Pressure induced insulator-to-metal transition in few-layer FePS3 at 1.5 GPa

Abstract

In two-dimensional (2D) van der Waals (vdW) layered materials the application of pressure often induces a giant lattice collapse, which can subsequently drive an associated Mott transition. Here, we investigate room-temperature layer-dependent insulator-metal transition (IMT) and probable spin-crossover (SCO) in vdW magnet, FePS3, under high-pressure using micro-Raman scattering. Experimentally obtained spectra, in agreement with the computed Raman modes, indicate evidence of IMT of FePS3 started with a thickness-dependent critical pressure (Pc) which reduces to 1.5 GPa in trilayer flakes compared to 10.8 GPa for the bulk counterpart.
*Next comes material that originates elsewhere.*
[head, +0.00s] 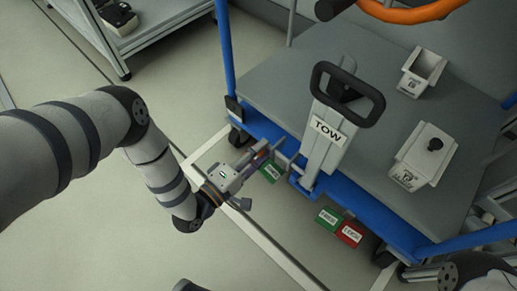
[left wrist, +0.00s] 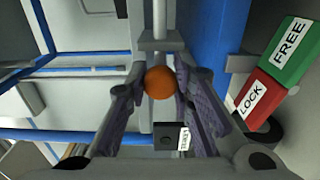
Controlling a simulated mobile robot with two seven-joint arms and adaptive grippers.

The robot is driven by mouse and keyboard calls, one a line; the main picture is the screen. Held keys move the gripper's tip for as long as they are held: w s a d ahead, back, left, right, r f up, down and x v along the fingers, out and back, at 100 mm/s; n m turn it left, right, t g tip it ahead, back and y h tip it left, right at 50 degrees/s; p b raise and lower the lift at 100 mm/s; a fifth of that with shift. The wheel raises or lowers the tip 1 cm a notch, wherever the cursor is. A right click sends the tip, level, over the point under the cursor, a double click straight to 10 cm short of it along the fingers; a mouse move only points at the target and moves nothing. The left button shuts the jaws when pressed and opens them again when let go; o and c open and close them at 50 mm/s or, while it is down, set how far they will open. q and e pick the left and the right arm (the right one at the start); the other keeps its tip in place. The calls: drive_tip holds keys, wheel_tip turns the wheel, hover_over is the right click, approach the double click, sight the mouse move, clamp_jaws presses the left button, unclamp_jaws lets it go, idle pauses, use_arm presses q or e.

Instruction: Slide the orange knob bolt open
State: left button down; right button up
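The orange knob (left wrist: 160,82) shows in the left wrist view, in front of a grey bar (left wrist: 160,40). My left gripper (left wrist: 161,88) has one finger on each side of the knob, and both fingertips appear to touch it. In the head view my left gripper (head: 272,150) is at the front edge of the blue cart, left of the TOW post (head: 325,140); its fingers hide the knob there. A small dark block with a white label (left wrist: 168,137) lies below the knob in the wrist view.
Green FREE (head: 328,218) and red LOCK (head: 350,234) plates are on the cart's front. The TOW post's black loop handle (head: 345,92) rises beside my left gripper. Two white bins (head: 423,72) stand on the grey deck (head: 300,62). Floor before the cart is clear.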

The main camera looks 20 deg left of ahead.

Using a phenomenological model, we argue that strong structural anisotropy in few-layer flakes enhances the in-plane strain under applied pressure and is, therefore, ultimately responsible for reducing the critical pressure for the IMT with decreasing layer numbers. Reduction of the critical pressure for phase transition in vdW magnets to 1-2 GPa marks the possibility of using intercalated few-layers in the field-effect transistor device architecture, and thereby, avoiding the conventional use of the diamond anvil cell (DAC).